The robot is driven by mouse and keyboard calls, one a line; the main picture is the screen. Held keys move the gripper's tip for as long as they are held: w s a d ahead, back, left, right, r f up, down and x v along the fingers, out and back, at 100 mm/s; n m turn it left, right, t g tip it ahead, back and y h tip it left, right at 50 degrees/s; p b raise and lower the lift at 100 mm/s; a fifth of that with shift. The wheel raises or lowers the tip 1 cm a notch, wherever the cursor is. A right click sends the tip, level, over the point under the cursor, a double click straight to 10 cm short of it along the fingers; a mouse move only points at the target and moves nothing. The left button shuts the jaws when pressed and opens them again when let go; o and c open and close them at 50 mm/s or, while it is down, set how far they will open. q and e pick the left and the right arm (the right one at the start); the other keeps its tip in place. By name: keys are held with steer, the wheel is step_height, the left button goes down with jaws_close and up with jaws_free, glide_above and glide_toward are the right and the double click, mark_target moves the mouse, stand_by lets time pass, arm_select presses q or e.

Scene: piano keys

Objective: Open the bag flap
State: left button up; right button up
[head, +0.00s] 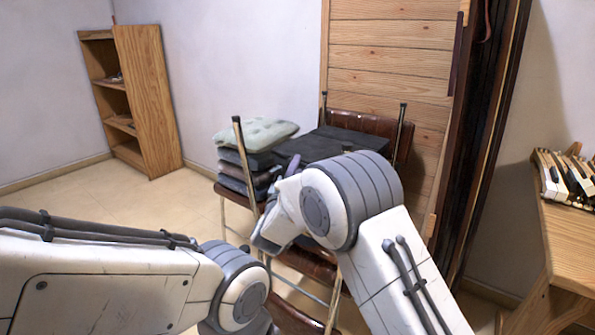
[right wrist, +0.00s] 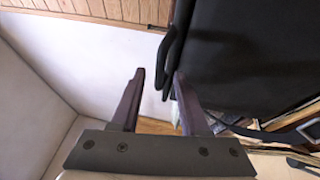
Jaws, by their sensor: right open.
□ □ □ □ □ □ □
> _Short task_: Pick out the lines containing the string "left".

> _Response below_:
The robot is driven by mouse and keyboard calls, one a line; the main picture is the screen. Held keys move the gripper's tip for as long as they are held: w s a d ahead, back, left, right, r f up, down and x v along the fingers, out and back, at 100 mm/s; n m turn it left, right, t g tip it ahead, back and y h tip it left, right at 50 degrees/s; p b raise and lower the lift at 100 mm/s; a fifth of that with shift. The wheel raises or lowers the tip 1 cm a notch, wherever the cursor is. A right click sends the tip, level, over the point under the cursor, a double click straight to 10 cm short of it along the fingers; a mouse move only points at the target and moves nothing. The left button shuts the jaws when pressed and opens them again when let go; o and c open and close them at 50 mm/s or, while it is down, set how far they will open. q and e pick the left and the right arm (the right one at the start); the other keeps its tip in place. By name: keys are held with steer, the wheel is step_height, the left button goes down with jaws_close and up with jaws_free, glide_above and glide_toward are the right and the double click, mark_target moves the mouse, stand_by lets time pass, arm_select presses q or e.
State: left button up; right button up

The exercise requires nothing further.